Si ripresentava sui mercati, chiedendo il conto, la finanza d’azzardo, che le stesse banche avevano contribuito a creare, come accaduto diverse volte in passato, finanziando gli investimenti selvaggi che il fondo speculativo aveva lanciato, facendo ricorso a una forte leva finanziaria: praticamente, facendo trading a debito.
La bufera finanziaria con effetto domino sulle banche è esplosa nel momento in cui Archegos ha iniziato a fare default sui margin call presentati dalle banche prime brokers che, a fronte delle scommesse sfrenate del fondo su alcune azioni e a causa del trend negativo delle azioni stesse, hanno iniziato a chiedere maggiori garanzie e ad avvalersi successivamente del diritto di dichiarare l’hedge fund in default, liquidando le sue posizioni allo scopo di recuperare il loro capitale. Una puntata bullish, quella di Hwang, andata a finire decisamente male, pagata in primis dai titoli su cui l’hedge fund aveva scommesso: soprattutto Viacom e Discovery. Basti pensare che i sell off che hanno colpito Viacom hanno fatto perdere al titolo del gigante media americano più della metà del suo valore in meno di una settimana, con il colpo di grazia che è arrivato quel maledetto venerdì 26 marzo.
Il lunedì successivo, 29 marzo, Wall Street si risvegliava sotto shock, apprendendo che, tra i colossi esposti all’hedge fund, c’erano per l’appunto anche Goldman Sachs e Morgan Stanley.
In tutto, considerata la dimensione dell’hedge fund, gli analisti di JP Morgan Chase che fanno capo a Kian Abouhossein stimano una perdita totale per le banche esposte compresa tra 5 e 10 miliardi di dollari.
Dito puntato contro i miliardi di derivati – riportava Bloomberg -al centro dell’esplosione di Archegos e, in generale, contro la leva finanziaria, che ha indotto gloi addetti ai lavori del mondo dell’alta finanzia a fare anche un parallelismo tra il caso Archegos e la febbre per il titolo GameStop.
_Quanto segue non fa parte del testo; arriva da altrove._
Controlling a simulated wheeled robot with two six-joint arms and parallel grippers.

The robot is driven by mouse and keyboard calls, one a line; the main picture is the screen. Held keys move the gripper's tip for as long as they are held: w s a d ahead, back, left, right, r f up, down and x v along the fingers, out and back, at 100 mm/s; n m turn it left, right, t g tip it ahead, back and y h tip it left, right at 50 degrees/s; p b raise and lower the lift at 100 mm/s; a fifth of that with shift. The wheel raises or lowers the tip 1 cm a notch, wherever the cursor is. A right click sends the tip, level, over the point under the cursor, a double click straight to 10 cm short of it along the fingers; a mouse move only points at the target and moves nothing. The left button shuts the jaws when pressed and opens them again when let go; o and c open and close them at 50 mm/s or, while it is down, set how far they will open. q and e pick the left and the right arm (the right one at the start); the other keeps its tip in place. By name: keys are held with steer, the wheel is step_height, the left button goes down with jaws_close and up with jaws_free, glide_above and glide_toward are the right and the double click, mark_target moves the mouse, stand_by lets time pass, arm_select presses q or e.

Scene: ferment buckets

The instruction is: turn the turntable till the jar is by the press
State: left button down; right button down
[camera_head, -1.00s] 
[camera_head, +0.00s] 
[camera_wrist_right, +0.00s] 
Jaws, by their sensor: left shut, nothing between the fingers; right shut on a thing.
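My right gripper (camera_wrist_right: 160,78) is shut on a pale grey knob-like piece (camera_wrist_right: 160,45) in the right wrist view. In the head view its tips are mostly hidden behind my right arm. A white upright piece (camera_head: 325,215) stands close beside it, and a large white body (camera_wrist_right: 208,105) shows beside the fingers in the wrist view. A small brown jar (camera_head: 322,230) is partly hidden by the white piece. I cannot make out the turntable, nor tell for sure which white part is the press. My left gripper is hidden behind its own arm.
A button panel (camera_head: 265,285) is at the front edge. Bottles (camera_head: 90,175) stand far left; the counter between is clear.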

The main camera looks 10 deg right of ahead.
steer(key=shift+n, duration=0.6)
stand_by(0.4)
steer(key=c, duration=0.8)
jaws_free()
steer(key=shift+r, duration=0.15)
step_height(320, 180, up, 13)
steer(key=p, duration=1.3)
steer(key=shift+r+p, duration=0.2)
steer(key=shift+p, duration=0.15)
Oggi, è il giorno della verità per Credit Suisse, che ha tradotto in numeri l’alert che aveva lanciato qualche giorno fa, annunciando anche la purga che ha colpito la sua divisione di investment bank e il taglio dei dividendi.
Nelle ultime ore, qualche anticipazione era stata rilasciata da un articolo di Bloomberg, che informava come la banca avesse smobilizzato titoli azionari per un valore di $2,3 miliardi legati al fondo Archegos più di una settimana dopo che altre banche, anch’esse coinvolte, li avevano scaricati per limitare i danni.
Le vendite hanno preso d’assalto, secondo una fonte interpellata dall’agenzia di stampa, ViacomCBS, Vipshop Holdings e Farfetch. Ma la mancanza di tempestività da parte di Credit Suisse nel liberarsi del pericoloso fardello ha contribuito non poco alle perdite che andranno a colpire il suo bilancio. I colossi Usa Goldman Sachs e Morgan Stanley sono stati per esempio tra i primi a liquidare le partecipazioni di Archegos, e a mitigare così l’impatto.
Furioso è l’AD di Credit Suisse, Thomas Gottstein: “La perdita significativa nel nostro business Prime Services legata al fallimento di un hedge fund americano è inaccettabile”, ha tuonato il ceo.
La banca si è trovata costretta a sospendere anche il suo programma di buyback, precisando che non intende ripristinare le operazioni di riacquisto di azioni almeno fino a quando non sarà tornata a centrare i suoi target di capitale e a ripristinare i dividendi.
Il ceo della divisione di investment banking Chin sarà sostituito il prossimo 1° maggio da Christian Meissner, al momento co-responsabile della divisione internazionale di wealth management e vicepresidente dell’investment banking.
Joachim Oechslin è stato nominato responsabile dei rischi e Thomas Grotzer responsabile compliance: tutti e tre i manager risponderanno del loro operato direttamente all’AD Gottstein.
Tra l’altro, le decisioni radicali assunte dalla banca non si spiegano ‘solo’ con il caso Archegos: già il mese scorso Credit Suisse aveva annunciato un rimpasto nella sua divisione di risparmio gestito e la sospensione, anche, di bonus, nel tentativo di contenere il danno sofferto a caua del collasso di Greensil, il gigante della finanza che conta tra i suoi consulenti l’ex premier britannico David Cameron.
All’inizio di marzo Greensill ha presentato un’istanza per ricorrere all’amministrazione controllata, sulla scia di un “grave stress finanziario” e per l’incapacità di rimborsare un prestito del valore di 140 milioni di dollari a Credit Suisse.In queto caso la colpa sarebbe della catena di ‘default’ che ha colpito il suo cliente chiave GFG Alliance.
Greensill, specializzato nel settore della ‘supply-chain finance’ o anche SCF, è tra i principali finanziatori dell’impero del magnate tycoon britannico Sanjeev Gupta, di cui fa parte Liberty Steel, terzo principale produttore di acciaio del Regno Unito.